Extract the opening line of the entries and every line after it, stopping at and including the line that contains "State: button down". Do not include pictures.
»»
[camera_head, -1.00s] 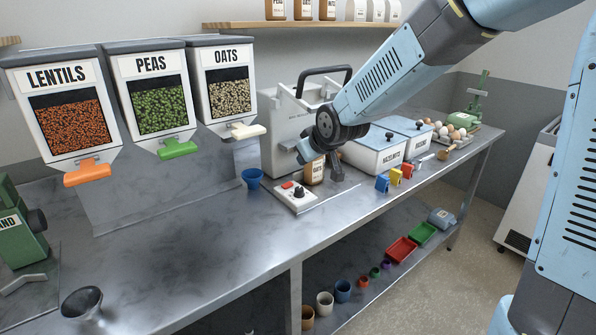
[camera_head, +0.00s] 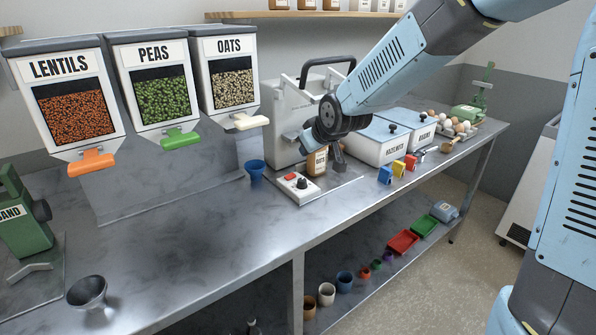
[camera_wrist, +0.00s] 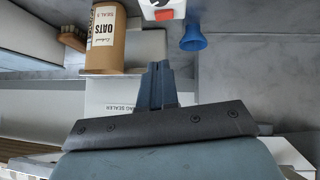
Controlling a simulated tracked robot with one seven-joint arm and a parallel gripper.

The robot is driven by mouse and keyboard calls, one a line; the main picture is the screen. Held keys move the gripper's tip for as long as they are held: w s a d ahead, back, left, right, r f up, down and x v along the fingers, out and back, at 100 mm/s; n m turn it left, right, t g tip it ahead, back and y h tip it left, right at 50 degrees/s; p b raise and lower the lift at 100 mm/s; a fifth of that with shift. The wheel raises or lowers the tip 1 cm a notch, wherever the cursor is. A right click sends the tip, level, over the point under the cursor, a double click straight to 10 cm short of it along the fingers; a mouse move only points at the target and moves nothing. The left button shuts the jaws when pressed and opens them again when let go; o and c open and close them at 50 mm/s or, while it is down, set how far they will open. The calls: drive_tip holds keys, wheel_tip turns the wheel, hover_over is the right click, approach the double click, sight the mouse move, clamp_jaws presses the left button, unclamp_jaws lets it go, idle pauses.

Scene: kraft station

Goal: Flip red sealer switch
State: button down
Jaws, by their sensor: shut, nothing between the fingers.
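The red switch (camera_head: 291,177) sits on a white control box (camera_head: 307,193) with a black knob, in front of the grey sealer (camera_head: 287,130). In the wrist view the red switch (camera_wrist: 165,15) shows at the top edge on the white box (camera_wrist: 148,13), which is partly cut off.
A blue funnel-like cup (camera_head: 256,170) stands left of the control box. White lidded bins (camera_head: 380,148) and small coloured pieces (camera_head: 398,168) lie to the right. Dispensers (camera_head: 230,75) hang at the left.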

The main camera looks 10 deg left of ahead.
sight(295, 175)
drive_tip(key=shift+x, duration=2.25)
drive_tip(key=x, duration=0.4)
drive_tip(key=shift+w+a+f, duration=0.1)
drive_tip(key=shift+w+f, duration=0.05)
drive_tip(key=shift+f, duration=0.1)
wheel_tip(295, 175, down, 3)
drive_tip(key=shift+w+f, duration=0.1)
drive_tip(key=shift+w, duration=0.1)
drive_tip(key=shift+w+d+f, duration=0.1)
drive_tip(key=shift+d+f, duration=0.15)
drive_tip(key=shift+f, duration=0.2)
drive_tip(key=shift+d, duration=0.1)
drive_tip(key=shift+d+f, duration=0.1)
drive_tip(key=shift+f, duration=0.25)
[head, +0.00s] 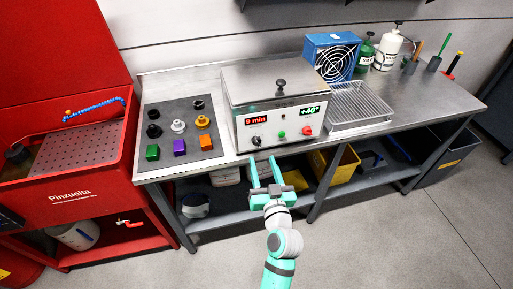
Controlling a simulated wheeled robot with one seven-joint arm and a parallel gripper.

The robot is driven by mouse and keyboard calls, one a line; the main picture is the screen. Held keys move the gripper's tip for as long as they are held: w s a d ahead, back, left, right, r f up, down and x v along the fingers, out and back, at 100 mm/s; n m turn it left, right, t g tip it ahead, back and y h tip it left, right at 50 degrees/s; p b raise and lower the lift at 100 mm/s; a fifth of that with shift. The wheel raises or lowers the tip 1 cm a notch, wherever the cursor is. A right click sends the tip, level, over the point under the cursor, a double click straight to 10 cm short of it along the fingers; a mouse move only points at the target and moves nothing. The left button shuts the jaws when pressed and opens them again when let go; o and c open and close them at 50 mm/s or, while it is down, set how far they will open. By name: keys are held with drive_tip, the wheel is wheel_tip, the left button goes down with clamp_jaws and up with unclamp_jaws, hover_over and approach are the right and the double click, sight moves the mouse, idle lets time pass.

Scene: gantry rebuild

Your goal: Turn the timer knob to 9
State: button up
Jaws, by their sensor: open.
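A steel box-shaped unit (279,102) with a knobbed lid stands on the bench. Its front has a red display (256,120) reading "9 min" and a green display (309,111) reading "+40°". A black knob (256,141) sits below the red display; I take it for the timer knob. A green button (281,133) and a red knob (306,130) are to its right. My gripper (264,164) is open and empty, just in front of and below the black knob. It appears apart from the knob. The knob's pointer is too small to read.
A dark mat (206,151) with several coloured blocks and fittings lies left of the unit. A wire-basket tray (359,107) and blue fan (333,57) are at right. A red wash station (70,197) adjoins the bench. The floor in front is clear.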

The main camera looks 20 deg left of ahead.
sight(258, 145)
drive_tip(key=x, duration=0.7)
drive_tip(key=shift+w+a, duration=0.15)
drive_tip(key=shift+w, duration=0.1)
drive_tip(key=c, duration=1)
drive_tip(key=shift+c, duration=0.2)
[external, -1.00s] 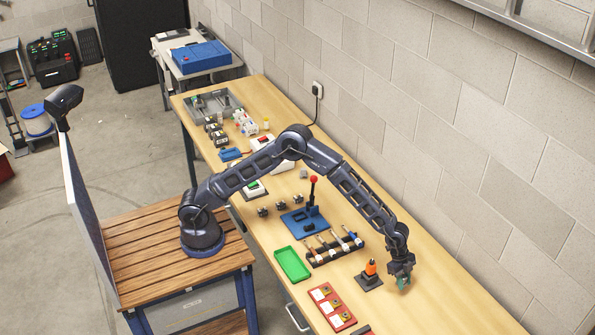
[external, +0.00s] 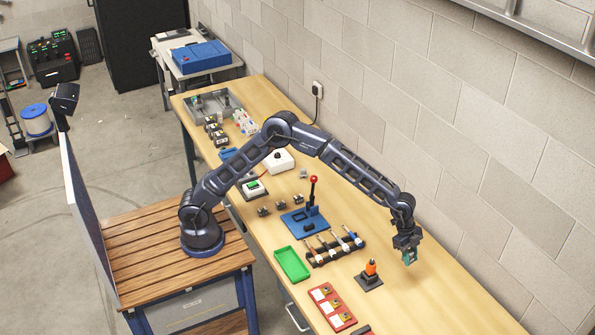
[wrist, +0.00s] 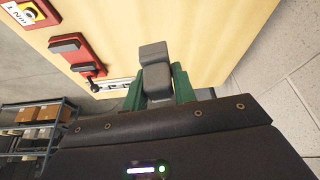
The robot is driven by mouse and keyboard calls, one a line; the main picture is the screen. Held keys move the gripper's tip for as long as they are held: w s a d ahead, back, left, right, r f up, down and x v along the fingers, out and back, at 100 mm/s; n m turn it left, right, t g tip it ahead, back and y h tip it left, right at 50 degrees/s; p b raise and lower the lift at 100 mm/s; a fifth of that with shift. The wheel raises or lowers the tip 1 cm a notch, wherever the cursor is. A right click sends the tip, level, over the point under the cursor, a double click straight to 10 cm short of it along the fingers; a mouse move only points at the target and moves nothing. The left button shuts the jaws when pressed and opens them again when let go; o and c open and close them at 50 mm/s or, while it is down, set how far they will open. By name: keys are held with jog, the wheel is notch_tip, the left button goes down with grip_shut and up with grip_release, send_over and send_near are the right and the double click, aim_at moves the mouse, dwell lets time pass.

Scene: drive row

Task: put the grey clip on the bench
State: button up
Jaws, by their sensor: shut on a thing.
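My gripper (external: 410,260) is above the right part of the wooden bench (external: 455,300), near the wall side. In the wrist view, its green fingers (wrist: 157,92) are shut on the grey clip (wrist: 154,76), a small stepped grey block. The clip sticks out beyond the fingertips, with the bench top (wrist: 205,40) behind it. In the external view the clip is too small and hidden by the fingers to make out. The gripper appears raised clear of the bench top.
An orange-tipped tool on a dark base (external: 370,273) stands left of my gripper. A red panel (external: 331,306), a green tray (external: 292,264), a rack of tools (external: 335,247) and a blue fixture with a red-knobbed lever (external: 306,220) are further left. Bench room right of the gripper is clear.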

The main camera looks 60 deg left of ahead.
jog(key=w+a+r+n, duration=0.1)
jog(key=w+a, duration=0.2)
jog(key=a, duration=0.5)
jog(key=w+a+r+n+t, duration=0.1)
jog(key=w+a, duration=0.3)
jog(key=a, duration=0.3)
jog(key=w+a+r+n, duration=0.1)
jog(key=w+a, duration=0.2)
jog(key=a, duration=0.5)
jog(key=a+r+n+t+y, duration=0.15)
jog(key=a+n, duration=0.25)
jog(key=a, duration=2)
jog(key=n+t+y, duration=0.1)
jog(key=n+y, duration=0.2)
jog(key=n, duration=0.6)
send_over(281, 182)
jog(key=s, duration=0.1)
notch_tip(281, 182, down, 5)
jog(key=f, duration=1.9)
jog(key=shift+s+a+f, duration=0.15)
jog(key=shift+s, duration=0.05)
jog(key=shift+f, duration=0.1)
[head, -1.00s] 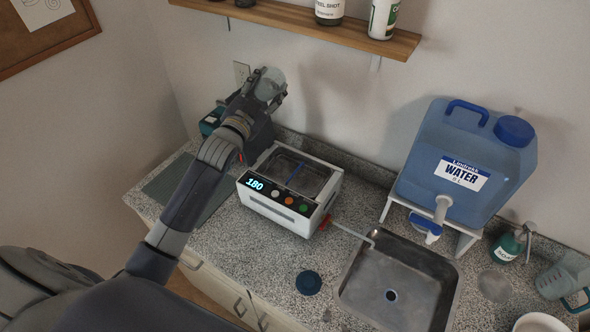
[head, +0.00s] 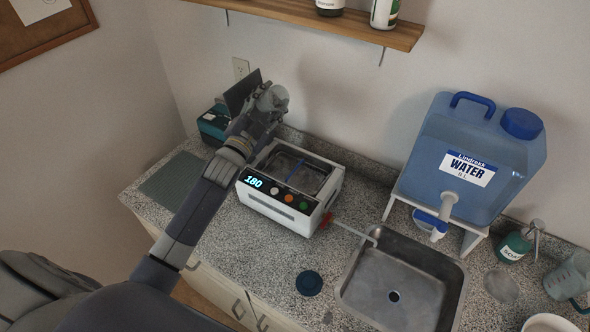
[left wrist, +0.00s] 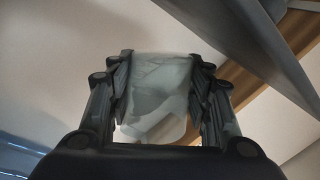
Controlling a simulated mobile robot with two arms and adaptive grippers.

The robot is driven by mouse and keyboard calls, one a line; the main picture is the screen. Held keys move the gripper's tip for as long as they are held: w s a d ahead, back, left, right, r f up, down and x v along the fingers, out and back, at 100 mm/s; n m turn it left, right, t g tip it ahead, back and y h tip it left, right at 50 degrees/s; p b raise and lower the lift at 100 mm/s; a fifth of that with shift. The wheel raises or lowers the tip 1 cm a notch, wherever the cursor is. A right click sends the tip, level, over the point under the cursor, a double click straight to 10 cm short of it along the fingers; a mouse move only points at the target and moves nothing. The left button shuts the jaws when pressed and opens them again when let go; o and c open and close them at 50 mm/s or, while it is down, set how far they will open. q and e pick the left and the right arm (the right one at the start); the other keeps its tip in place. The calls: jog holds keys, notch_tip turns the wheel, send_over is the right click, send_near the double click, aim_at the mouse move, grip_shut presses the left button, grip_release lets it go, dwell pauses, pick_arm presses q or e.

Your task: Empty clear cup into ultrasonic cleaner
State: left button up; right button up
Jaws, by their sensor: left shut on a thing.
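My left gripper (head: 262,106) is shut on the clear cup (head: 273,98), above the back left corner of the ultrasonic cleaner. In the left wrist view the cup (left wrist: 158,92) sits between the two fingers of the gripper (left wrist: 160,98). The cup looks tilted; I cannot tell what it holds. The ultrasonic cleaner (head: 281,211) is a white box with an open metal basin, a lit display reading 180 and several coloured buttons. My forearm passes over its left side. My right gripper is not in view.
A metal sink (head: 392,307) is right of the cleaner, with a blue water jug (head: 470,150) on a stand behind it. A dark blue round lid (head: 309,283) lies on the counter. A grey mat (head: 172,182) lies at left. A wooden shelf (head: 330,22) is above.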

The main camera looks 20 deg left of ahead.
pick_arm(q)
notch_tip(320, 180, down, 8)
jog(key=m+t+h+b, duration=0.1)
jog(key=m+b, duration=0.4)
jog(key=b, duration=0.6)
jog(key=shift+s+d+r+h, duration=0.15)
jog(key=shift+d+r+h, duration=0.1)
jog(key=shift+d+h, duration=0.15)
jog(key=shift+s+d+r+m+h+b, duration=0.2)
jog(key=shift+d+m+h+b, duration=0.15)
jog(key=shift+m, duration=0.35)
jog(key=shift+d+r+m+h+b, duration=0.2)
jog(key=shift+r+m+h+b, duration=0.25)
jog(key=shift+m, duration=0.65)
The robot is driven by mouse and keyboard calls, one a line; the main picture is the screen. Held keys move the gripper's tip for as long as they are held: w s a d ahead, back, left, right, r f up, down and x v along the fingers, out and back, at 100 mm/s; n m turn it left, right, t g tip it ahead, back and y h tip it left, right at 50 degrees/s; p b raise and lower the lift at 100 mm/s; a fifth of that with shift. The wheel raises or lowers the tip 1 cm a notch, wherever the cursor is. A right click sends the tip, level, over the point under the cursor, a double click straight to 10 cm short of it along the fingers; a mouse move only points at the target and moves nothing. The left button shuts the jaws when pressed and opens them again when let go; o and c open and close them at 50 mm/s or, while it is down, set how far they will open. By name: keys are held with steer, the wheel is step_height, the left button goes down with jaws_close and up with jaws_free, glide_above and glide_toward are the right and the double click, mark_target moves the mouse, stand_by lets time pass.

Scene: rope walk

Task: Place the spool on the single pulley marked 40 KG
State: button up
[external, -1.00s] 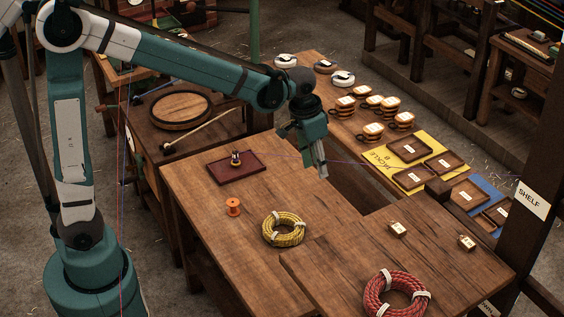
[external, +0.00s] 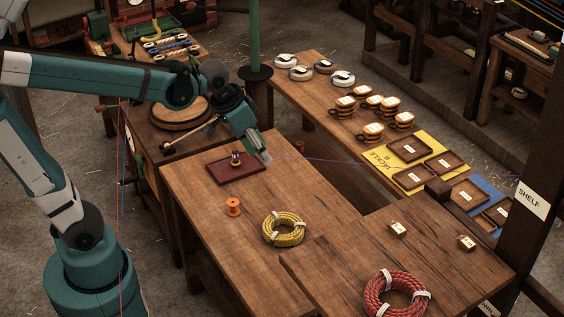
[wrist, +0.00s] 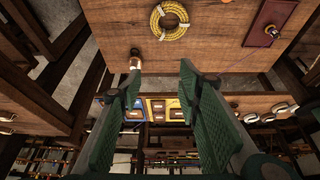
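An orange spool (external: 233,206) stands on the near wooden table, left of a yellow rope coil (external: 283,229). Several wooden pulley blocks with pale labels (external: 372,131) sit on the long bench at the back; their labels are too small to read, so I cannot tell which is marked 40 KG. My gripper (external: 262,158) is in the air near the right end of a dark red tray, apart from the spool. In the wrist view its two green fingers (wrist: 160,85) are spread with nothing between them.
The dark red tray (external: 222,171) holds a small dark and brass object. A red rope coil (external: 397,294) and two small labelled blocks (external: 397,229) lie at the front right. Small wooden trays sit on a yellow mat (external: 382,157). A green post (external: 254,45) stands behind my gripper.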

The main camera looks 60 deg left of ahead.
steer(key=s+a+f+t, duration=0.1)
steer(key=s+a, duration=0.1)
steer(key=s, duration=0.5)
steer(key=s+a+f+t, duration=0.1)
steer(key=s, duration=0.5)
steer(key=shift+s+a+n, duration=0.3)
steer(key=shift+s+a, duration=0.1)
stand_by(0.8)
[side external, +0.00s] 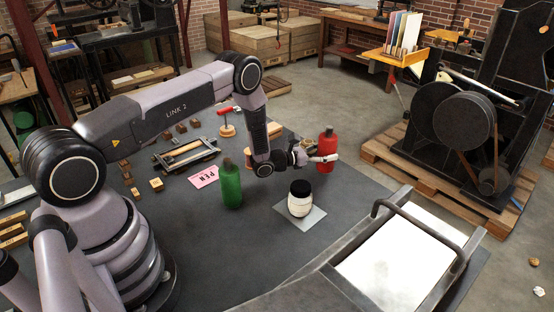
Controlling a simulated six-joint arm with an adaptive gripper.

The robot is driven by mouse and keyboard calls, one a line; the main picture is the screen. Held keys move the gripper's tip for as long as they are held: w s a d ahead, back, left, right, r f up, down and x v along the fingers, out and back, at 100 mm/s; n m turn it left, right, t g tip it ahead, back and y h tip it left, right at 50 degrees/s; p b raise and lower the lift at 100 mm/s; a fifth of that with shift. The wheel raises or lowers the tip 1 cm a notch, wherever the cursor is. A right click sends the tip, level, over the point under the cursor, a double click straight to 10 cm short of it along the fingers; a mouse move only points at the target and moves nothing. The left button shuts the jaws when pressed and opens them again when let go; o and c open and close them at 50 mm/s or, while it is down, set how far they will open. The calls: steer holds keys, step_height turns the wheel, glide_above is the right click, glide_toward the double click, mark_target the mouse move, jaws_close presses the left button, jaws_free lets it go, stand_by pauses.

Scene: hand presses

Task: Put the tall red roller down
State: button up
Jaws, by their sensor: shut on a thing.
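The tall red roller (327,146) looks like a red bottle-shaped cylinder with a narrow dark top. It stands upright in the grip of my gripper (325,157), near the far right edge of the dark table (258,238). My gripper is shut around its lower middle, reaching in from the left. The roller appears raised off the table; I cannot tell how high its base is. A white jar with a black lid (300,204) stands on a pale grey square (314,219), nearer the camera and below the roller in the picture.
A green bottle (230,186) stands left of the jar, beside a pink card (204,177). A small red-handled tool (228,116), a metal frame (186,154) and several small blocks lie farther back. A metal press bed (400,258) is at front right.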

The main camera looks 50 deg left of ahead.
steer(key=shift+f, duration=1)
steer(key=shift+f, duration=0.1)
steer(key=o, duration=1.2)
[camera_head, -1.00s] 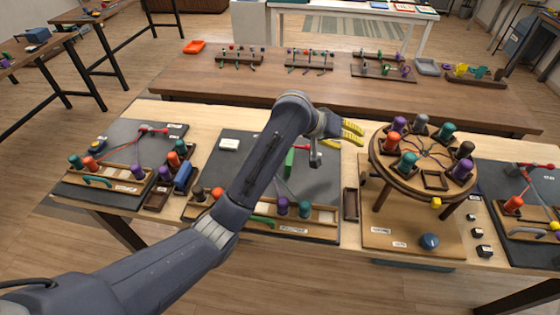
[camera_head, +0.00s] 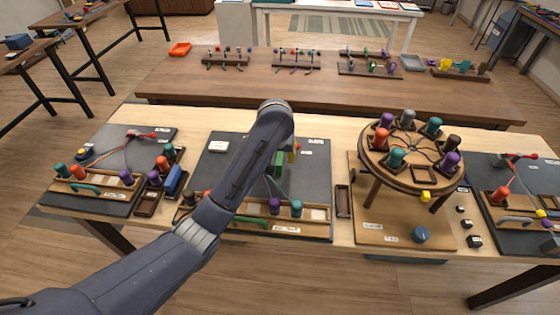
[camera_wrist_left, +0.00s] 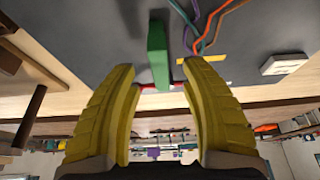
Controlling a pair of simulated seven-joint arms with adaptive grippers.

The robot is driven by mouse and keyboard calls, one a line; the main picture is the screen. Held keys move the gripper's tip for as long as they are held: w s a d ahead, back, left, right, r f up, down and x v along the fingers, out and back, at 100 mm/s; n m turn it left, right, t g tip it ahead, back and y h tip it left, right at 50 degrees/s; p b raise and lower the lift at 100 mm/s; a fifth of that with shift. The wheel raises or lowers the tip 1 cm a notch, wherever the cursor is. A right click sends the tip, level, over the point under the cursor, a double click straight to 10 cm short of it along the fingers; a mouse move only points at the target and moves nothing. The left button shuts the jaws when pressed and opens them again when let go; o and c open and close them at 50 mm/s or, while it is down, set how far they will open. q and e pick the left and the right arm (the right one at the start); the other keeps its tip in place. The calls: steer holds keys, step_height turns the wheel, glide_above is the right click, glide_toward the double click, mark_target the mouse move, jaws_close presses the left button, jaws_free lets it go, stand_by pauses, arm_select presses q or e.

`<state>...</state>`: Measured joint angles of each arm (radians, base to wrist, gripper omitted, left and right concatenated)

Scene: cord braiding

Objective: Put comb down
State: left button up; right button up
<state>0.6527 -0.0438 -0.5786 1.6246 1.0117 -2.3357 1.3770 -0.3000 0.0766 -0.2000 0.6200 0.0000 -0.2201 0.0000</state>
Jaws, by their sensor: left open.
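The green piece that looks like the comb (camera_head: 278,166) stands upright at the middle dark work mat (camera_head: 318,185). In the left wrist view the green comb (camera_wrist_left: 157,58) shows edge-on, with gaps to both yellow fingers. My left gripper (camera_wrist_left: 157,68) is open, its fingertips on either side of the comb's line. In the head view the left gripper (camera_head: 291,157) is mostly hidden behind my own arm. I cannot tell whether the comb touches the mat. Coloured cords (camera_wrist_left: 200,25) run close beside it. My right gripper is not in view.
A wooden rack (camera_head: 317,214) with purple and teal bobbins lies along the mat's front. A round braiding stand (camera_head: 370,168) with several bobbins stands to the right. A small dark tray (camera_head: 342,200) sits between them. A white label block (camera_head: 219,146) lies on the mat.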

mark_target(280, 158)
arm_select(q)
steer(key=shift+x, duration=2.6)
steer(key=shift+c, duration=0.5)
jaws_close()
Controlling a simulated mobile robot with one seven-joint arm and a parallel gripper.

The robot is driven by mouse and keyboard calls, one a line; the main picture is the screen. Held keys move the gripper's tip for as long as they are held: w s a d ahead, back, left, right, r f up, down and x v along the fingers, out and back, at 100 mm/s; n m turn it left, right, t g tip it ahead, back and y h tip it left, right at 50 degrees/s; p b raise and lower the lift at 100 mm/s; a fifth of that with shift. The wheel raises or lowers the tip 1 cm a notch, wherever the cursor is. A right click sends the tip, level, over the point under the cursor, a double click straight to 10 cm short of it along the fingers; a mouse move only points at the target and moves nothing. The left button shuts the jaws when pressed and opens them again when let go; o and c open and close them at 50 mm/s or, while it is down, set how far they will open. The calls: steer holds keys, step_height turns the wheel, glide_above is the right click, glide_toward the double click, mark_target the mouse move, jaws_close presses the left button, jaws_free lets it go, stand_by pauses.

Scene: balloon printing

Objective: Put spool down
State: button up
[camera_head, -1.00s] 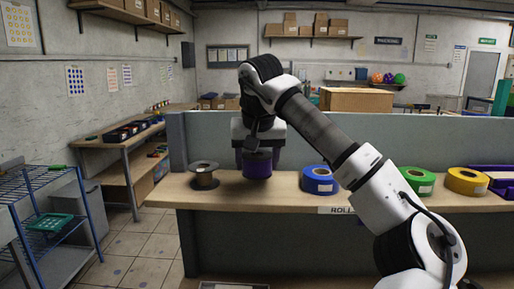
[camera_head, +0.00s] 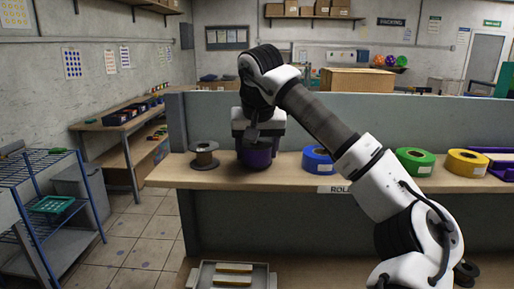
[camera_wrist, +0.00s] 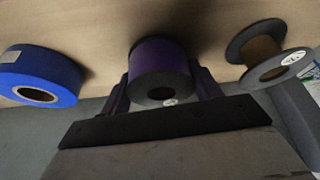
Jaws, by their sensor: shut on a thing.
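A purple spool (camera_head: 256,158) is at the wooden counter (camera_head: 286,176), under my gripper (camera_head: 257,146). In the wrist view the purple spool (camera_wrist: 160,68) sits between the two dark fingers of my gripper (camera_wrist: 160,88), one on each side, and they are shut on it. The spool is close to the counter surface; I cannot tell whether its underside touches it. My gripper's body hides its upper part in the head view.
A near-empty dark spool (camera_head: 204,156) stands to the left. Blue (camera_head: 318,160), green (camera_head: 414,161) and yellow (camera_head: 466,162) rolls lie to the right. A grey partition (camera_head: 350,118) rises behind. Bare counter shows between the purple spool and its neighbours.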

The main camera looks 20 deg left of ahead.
««
▶ _Expected answer_:
[camera_head, -1.00s] 
[camera_head, +0.00s] 
[camera_wrist, +0.00s] 
Controlling a simulated tracked robot with one seven-joint arm and a parallel gripper.

The robot is driven by mouse and keyboard calls, one a line; the main picture is the screen. Held keys move the gripper's tip for as long as they are held: w s a d ahead, back, left, right, r f up, down and x v along the fingers, out and back, at 100 mm/s; n m turn it left, right, t g tip it ahead, back and y h tip it left, right at 50 degrees/s; p b raise and lower the lift at 100 mm/s; a fifth of that with shift. The wheel raises or lowers the tip 1 cm a notch, wherever the cursor is. A right click sends the tip, level, over the point under the cursor, a double click straight to 10 cm short of it along the fingers; a mouse move only points at the target and moves nothing. The left button shuts the jaws when pressed and opens them again when let go; o and c open and close them at 50 mm/s or, while it is down, set how far they will open. The calls: drive_tip holds keys, wheel_tip turns the wheel, hover_over is the right click, approach the double click, sight the mouse move, clamp_jaws presses the left button, unclamp_jaws lets it go, idle pauses.

Scene: kraft station

Goal: Flip red sealer switch
State: button down

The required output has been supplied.